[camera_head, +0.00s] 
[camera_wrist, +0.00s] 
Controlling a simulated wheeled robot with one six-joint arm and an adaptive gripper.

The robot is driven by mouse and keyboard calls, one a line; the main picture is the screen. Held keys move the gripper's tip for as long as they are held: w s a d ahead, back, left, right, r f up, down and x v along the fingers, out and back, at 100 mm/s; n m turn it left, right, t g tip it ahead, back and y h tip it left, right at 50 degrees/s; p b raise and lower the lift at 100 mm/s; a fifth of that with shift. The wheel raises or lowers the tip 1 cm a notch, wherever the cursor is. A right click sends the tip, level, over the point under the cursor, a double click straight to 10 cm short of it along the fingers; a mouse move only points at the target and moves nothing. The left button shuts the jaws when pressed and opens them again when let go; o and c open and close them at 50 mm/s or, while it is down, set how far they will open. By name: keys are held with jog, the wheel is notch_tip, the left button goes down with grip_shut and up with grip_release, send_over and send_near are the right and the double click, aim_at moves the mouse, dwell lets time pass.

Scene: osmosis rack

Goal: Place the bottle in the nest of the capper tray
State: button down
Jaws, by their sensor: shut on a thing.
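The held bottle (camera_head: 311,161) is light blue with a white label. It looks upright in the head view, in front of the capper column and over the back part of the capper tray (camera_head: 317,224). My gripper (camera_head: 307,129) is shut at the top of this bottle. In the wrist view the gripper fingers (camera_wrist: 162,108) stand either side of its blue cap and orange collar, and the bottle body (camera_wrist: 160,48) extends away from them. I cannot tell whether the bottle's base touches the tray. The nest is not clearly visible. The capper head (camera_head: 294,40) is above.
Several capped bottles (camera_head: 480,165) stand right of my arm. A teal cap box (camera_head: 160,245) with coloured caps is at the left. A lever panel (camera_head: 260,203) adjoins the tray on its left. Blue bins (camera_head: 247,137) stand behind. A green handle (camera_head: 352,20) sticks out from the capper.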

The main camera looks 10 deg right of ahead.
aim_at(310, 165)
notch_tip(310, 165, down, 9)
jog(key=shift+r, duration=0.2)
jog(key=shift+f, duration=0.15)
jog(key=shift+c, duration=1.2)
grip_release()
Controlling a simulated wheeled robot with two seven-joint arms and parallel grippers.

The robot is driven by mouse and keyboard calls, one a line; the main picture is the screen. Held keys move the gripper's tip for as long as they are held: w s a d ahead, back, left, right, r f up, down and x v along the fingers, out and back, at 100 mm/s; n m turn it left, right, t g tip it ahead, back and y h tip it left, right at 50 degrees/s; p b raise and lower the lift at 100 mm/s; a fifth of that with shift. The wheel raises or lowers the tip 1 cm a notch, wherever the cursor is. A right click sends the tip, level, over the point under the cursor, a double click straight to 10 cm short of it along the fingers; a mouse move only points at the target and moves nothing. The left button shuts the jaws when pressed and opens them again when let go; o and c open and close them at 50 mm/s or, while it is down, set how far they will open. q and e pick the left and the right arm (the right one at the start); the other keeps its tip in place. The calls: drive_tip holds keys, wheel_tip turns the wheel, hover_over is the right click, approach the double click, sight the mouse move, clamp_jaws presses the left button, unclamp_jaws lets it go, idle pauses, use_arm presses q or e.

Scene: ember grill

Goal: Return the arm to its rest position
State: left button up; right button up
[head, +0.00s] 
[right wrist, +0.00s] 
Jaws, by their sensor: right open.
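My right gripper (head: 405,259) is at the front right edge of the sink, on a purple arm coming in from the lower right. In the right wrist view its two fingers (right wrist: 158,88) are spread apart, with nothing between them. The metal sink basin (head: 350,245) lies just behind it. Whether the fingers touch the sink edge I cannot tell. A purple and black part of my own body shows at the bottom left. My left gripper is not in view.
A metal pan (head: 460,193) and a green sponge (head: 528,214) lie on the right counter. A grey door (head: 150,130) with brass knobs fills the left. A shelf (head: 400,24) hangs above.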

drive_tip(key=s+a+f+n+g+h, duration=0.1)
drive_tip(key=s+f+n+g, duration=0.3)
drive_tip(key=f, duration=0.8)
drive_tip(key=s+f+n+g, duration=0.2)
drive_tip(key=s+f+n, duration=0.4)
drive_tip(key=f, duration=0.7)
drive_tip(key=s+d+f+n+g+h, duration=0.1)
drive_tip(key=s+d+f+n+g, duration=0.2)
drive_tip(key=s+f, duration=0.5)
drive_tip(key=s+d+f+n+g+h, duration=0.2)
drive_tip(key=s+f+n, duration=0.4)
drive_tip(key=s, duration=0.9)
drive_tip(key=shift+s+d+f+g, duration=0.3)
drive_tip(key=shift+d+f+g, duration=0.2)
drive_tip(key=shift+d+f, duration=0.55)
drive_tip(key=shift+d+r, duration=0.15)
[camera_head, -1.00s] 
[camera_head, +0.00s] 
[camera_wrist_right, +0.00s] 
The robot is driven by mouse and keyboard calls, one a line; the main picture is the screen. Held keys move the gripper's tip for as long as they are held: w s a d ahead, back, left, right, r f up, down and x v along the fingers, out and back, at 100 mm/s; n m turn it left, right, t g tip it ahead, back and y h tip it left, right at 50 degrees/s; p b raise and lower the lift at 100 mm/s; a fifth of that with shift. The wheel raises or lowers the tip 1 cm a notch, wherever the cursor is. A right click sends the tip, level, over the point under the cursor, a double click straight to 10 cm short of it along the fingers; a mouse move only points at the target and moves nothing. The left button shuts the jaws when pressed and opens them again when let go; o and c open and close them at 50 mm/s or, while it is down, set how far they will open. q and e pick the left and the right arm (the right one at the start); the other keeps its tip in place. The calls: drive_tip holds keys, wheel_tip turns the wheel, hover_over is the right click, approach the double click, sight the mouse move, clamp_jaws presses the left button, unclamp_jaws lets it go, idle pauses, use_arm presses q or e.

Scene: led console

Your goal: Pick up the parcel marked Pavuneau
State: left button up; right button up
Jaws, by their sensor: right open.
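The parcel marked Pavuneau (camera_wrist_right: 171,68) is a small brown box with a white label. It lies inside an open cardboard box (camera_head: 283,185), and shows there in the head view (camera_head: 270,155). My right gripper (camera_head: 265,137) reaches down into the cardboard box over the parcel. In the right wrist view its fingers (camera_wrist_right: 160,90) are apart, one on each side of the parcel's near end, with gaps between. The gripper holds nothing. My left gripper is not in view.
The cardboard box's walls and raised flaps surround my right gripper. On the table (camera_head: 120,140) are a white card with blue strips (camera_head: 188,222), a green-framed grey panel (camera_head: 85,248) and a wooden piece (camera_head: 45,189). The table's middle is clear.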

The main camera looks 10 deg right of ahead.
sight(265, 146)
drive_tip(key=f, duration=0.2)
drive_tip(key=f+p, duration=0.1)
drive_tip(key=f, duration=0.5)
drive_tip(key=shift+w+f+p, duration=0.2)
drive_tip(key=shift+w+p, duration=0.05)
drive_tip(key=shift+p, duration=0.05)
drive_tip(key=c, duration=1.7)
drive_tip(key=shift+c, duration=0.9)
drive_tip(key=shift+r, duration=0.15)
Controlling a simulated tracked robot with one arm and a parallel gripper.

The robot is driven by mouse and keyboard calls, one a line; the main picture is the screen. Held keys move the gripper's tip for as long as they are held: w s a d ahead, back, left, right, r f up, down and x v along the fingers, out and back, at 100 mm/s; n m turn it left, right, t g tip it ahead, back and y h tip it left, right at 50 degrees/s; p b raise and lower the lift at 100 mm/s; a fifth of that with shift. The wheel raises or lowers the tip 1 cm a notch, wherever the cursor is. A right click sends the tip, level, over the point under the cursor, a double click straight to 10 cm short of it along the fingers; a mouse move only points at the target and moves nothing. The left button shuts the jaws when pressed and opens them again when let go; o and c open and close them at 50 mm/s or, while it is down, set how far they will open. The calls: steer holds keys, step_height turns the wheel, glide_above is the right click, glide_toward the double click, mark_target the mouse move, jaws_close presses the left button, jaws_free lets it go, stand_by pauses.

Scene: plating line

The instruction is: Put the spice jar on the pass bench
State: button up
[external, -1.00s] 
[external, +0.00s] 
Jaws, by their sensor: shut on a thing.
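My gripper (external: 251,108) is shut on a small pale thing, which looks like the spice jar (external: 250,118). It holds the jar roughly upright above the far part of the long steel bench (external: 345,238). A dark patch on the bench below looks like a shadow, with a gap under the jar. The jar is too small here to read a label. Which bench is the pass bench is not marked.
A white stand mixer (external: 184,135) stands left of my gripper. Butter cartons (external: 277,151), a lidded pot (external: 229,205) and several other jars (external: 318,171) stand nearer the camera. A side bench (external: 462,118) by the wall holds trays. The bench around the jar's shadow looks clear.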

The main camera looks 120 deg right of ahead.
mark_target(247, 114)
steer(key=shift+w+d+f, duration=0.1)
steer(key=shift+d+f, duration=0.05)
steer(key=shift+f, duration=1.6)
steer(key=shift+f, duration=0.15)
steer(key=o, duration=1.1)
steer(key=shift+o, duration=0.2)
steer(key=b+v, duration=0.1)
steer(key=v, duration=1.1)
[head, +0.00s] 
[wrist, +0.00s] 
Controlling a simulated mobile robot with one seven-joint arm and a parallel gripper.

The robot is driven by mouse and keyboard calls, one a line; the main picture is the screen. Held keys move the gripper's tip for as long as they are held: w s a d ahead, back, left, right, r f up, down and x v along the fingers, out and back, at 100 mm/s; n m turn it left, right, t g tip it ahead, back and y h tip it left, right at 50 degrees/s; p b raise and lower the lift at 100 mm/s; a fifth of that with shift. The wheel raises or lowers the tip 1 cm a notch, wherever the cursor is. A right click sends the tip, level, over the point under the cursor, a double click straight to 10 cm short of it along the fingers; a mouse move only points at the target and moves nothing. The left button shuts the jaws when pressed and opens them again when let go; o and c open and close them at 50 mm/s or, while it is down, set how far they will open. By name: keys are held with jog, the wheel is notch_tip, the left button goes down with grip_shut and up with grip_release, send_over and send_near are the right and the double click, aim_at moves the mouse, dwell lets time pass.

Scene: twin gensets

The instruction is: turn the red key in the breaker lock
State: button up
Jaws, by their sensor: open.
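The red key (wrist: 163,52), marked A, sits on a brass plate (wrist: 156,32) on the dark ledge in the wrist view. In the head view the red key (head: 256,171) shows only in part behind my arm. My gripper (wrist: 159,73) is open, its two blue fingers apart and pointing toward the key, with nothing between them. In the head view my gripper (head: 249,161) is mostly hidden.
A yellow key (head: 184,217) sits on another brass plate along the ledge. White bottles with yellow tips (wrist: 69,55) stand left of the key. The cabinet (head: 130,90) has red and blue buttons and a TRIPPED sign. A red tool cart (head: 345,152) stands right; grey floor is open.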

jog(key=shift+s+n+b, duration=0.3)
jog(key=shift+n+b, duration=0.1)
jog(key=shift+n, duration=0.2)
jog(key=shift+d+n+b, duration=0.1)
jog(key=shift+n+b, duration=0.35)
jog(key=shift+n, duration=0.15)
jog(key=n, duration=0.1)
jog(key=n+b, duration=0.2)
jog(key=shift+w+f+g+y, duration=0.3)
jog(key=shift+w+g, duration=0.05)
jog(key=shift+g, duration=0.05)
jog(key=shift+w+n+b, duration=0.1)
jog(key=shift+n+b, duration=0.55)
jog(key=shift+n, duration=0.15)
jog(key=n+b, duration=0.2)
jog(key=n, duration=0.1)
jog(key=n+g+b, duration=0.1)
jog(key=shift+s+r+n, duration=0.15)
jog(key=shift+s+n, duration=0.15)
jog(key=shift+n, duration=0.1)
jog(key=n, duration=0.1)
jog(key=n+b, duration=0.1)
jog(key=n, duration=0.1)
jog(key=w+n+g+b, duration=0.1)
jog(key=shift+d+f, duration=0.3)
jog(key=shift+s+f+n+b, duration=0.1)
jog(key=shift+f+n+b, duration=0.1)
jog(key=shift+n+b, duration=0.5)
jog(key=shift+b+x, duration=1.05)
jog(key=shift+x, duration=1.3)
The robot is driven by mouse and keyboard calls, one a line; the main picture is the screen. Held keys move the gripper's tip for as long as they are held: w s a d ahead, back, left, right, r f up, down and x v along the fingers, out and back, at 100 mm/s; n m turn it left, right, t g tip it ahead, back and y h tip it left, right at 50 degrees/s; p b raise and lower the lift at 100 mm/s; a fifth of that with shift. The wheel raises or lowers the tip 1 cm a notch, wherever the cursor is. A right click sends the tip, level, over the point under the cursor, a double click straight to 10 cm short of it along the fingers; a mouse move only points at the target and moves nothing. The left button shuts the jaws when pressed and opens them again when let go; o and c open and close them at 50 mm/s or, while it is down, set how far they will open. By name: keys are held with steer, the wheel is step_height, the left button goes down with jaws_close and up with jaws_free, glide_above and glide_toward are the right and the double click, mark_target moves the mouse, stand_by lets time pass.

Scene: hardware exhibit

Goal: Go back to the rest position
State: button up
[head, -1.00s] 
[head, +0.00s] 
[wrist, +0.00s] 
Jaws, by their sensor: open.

* _WHAT THE TASK REQUIRES_: Give back exactly the lines from the one containing "Goal: Go back to the rest position" to the end of the material, both ends included.

* _ANSWER TO THIS EXERCISE_:
Goal: Go back to the rest position
State: button up
[head, -1.00s] 
[head, +0.00s] 
[wrist, +0.00s] 
Jaws, by their sensor: open.

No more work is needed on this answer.